Most of us come from a similar perspective when it comes to sexuality and self image.
The experience of our bodies, our self image and our sexuality often gets lost in translation. Instead of saying that all sexuality and all bodies is about this or that – let’s recognize that the even the word “sexuality” and “self image” has layers of meaning built into it.
We are an amalgamation of desire, life experience, bodies, gender, subconscious urges, shame, sensations, and behaviors. Parts of our sexuality spring up from us organically, and some parts are shaped by our culture, religion, and even our language.
“Sex Appeal” is not one thing or one way. Our sexuality is a holistic and whole body experience that is unique in it’s expression from human to human. It would be a huge relief if we could all stop pretending that we have sexuality all figured out and that we have all the answers. Sexuality is not geometry; it’s a living container. And it is found in all of our bodies at every age, shape and size.
So if we don’t have sexuality and body image “all figured out”, how do support women who are an amalgamation of all of this grow, explore, feel safe, and heal their relationship Eros?

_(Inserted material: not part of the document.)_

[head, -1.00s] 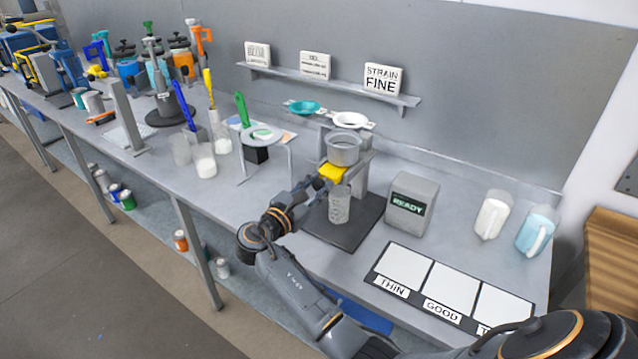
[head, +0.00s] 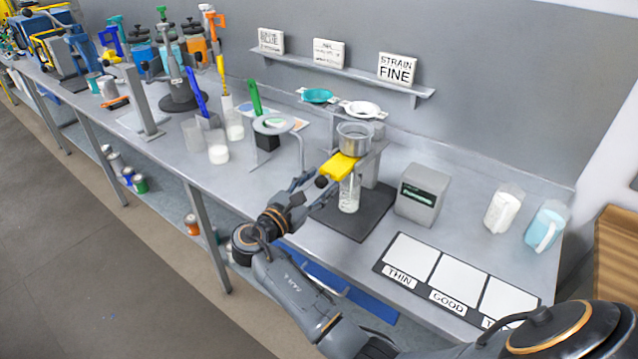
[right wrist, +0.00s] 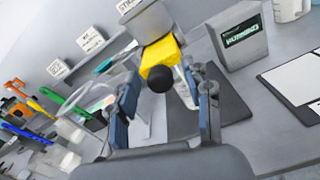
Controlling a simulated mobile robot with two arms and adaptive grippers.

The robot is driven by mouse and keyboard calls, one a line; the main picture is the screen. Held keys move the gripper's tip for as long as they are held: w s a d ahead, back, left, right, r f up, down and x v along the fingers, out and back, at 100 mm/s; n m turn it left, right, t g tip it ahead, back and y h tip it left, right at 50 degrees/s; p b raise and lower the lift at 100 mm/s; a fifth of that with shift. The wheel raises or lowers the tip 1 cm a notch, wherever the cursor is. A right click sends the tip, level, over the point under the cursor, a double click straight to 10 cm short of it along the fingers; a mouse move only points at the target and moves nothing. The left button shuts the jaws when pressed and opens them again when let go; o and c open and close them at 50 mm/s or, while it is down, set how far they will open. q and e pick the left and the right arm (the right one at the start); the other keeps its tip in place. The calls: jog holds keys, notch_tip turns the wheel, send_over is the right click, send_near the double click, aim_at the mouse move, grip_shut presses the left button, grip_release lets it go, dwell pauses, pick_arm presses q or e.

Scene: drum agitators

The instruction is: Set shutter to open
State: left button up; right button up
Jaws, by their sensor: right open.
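The yellow shutter (head: 340,167) sits under a grey metal cup (head: 355,142) on a small stand and sticks out toward the front left. Its dark round knob (head: 321,182) is at the near end; in the right wrist view the shutter (right wrist: 160,56) and knob (right wrist: 161,79) lie ahead between the fingers. My right gripper (head: 296,190) is open, just short of the knob, and apart from it as far as I can tell. A clear glass (head: 349,193) with whitish contents stands under the cup. My left gripper is not in view.
A grey display box (head: 422,194) stands right of the stand; its text seems to read "RUNNING" in the right wrist view (right wrist: 246,31). A THIN/GOOD panel (head: 411,256) lies at the front right. Two jugs stand at the far right. A round-topped stand (head: 273,124) is left.

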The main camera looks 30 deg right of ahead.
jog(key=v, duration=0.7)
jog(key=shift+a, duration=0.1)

How do we present to ourselves naked?
I have come to believe that the women themselves have all of the information that they need deeply held inside of them, they just need the space and the space holders to help them unlock it. We need to be able to heal the wounds and strip away the stories that keep being told to us even in the stories that are meant to heal us! Sometimes, that calls for women to be naked together. And I am not talking about women engaging in some kind of group sex orgy. Even spending time in a Korean Spa can be very healing for women. We need to see each others real bodies so we can open to the beauty of our own.
It’s time to take back our own “Naked” truth. As women we have come to distrust that power which rises from our deepest and non rational knowledge. Yes! This is about the body! This is “Non-Rational Knowledge”. We have to let go of the stories that we have been told and allow ourselves to connect back to our bodies.
We have been warned against this our entire lives by a world based on masculine power, perceptions and desires – which somehow women have taken into our bodies as our own reality. We are taught to fear our depth, and women are shut down to examine the possibilities of it within themselves.
But our bodies at every age and presentation is filled with our erotic energy. This offers a well of replenishment and a proactive force to the women do not fear what it can hold for them.
Do not succumb to the belief that your reflection of me, is who I am.
When women reveal themselves to themselves as hot, sexy, raw and wild it is a provocative and radical act filled with power.